Exercise directions: Everything from the line with "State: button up" through the line with "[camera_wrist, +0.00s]", inclusive, should be repeated exactly, except the pictures.

--- Begin ---

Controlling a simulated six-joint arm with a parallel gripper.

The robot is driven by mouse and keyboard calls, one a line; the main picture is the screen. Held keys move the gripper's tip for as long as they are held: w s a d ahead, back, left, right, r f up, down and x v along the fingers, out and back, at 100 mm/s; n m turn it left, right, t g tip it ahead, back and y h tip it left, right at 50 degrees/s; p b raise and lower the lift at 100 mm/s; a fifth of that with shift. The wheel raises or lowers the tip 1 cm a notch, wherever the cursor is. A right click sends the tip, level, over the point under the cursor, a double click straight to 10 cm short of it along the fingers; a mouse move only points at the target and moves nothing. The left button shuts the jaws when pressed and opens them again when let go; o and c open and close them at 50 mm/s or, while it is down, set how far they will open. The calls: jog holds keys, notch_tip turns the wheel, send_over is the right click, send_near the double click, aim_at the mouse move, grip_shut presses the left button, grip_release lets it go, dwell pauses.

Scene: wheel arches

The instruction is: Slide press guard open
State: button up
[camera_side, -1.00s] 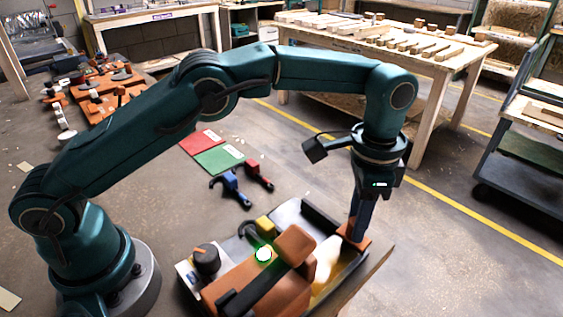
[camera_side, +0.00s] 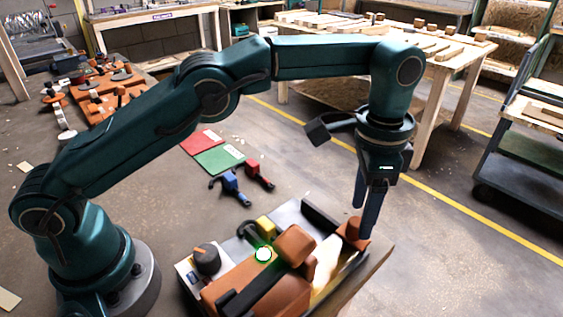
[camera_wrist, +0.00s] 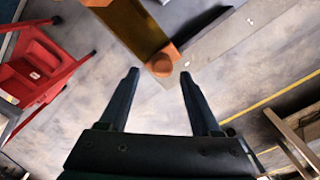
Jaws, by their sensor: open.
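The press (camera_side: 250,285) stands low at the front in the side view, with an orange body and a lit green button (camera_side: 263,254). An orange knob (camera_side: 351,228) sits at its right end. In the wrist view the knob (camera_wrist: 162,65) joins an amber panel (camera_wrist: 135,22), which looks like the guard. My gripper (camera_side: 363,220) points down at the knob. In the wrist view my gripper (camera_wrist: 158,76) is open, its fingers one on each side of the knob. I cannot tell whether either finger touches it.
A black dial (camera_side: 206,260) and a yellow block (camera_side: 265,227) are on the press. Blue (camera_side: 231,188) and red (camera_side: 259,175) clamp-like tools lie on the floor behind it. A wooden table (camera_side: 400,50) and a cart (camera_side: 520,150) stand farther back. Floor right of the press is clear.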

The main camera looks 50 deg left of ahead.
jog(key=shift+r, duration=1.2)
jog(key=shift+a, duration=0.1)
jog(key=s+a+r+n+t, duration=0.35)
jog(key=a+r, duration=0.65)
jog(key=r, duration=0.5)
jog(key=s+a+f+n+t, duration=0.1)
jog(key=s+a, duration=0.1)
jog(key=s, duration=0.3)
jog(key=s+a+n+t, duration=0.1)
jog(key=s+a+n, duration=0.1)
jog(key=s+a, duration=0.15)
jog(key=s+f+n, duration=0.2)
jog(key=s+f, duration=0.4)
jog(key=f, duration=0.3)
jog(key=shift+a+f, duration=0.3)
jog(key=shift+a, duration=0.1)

--- End ---

Complete answer:
State: button up
[camera_side, -1.00s] 
[camera_side, +0.00s] 
[camera_wrist, +0.00s] 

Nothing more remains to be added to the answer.